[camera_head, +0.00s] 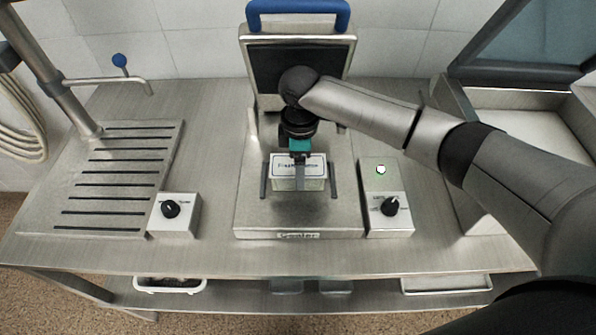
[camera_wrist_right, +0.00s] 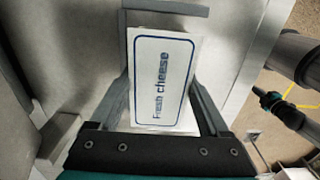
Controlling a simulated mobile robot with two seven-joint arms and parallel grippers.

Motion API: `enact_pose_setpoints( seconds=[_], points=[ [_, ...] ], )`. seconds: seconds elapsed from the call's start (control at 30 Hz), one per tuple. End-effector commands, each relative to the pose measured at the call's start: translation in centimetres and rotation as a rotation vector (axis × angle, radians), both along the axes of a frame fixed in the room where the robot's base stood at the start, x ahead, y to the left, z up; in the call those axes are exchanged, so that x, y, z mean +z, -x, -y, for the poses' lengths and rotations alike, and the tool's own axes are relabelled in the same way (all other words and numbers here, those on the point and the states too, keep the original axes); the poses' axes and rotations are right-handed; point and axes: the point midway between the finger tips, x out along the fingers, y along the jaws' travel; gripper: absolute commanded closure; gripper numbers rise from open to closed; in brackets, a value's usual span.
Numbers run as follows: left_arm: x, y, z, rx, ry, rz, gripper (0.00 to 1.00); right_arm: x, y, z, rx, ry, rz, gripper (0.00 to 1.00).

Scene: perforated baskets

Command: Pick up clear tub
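The tub (camera_head: 315,178) is a pale box with a white lid label edged in blue, reading "Fresh cheese" in the right wrist view (camera_wrist_right: 165,60). It sits upright between the guide bars of a steel device. My right gripper (camera_head: 299,172) points straight down over it, one finger in front and the other hidden behind. In the wrist view its two fingers (camera_wrist_right: 162,95) flank the tub's long sides, close against the edges. Whether they press on it is not clear. A teal and grey part, apparently my left gripper (camera_wrist_right: 270,103), shows at the right; its fingers are unclear.
Guide bars (camera_head: 333,180) stand close on both sides of the tub. A dark panel with a blue handle (camera_head: 298,8) rises behind. Knob boxes (camera_head: 174,214) and (camera_head: 390,212) flank the device. A slotted drainboard (camera_head: 120,175) lies left, a sink-like basin (camera_head: 530,128) right.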

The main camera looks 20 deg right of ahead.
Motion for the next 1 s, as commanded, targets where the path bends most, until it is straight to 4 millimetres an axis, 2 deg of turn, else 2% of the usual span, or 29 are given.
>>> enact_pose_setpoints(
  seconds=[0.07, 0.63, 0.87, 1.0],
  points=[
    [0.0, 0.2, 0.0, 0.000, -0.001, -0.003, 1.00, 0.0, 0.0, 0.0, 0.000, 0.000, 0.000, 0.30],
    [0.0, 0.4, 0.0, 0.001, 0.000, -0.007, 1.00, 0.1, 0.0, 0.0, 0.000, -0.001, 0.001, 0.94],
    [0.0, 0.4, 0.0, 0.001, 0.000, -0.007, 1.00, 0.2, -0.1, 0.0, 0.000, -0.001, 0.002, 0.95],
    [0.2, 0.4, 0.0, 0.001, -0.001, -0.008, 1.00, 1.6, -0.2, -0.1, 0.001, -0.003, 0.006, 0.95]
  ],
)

+++

THE EXERCISE – Transcribe all of the material exactly, leaving out whatever pictures it contains.

REPLY –
[camera_head, +0.00s] 
[camera_wrist_right, +0.00s] 
Controlling a simulated mobile robot with two seven-joint arms and parallel grippers.

Motion API: `enact_pose_setpoints( seconds=[_], points=[ [_, ...] ], )`. seconds: seconds elapsed from the call's start (control at 30 Hz), one per tuple. End-effector commands, each relative to the pose measured at the call's start: translation in centimetres and rotation as a rotation vector (axis × angle, radians), both along the axes of a frame fixed in the room where the robot's base stood at the start, x ahead, y to the left, z up; in the call those axes are exchanged, so that x, y, z mean +z, -x, -y, for the poses' lengths and rotations alike, and the tool's own axes are relabelled in the same way (all other words and numbers here, those on the point and the states too, keep the original axes); the poses' axes and rotations are right-handed; point and axes: the point midway between the finger tips, x out along the fingers, y along the jaws' travel; gripper: absolute commanded closure; gripper numbers rise from open to closed; in brackets, a value's usual span.
Numbers run as follows: left_arm: x, y, z, rx, ry, rz, gripper (0.00 to 1.00); right_arm: x, y, z, rx, ry, rz, gripper (0.00 to 1.00).

Scene: perforated baskets

Command: Pick up clear tub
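The tub (camera_head: 315,178) is a pale box with a white lid label edged in blue, reading "Fresh cheese" in the right wrist view (camera_wrist_right: 165,60). It sits upright between the guide bars of a steel device. My right gripper (camera_head: 299,172) points straight down over it, one finger in front and the other hidden behind. In the wrist view its two fingers (camera_wrist_right: 162,95) flank the tub's long sides, close against the edges. Whether they press on it is not clear. A teal and grey part, apparently my left gripper (camera_wrist_right: 270,103), shows at the right; its fingers are unclear.
Guide bars (camera_head: 333,180) stand close on both sides of the tub. A dark panel with a blue handle (camera_head: 298,8) rises behind. Knob boxes (camera_head: 174,214) and (camera_head: 390,212) flank the device. A slotted drainboard (camera_head: 120,175) lies left, a sink-like basin (camera_head: 530,128) right.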

The main camera looks 20 deg right of ahead.
Motion for the next 1 s, as commanded, targets where the path bends most, until it is straight to 4 millimetres an axis, 2 deg of turn, else 2% of the usual span, or 29 are given.
>>> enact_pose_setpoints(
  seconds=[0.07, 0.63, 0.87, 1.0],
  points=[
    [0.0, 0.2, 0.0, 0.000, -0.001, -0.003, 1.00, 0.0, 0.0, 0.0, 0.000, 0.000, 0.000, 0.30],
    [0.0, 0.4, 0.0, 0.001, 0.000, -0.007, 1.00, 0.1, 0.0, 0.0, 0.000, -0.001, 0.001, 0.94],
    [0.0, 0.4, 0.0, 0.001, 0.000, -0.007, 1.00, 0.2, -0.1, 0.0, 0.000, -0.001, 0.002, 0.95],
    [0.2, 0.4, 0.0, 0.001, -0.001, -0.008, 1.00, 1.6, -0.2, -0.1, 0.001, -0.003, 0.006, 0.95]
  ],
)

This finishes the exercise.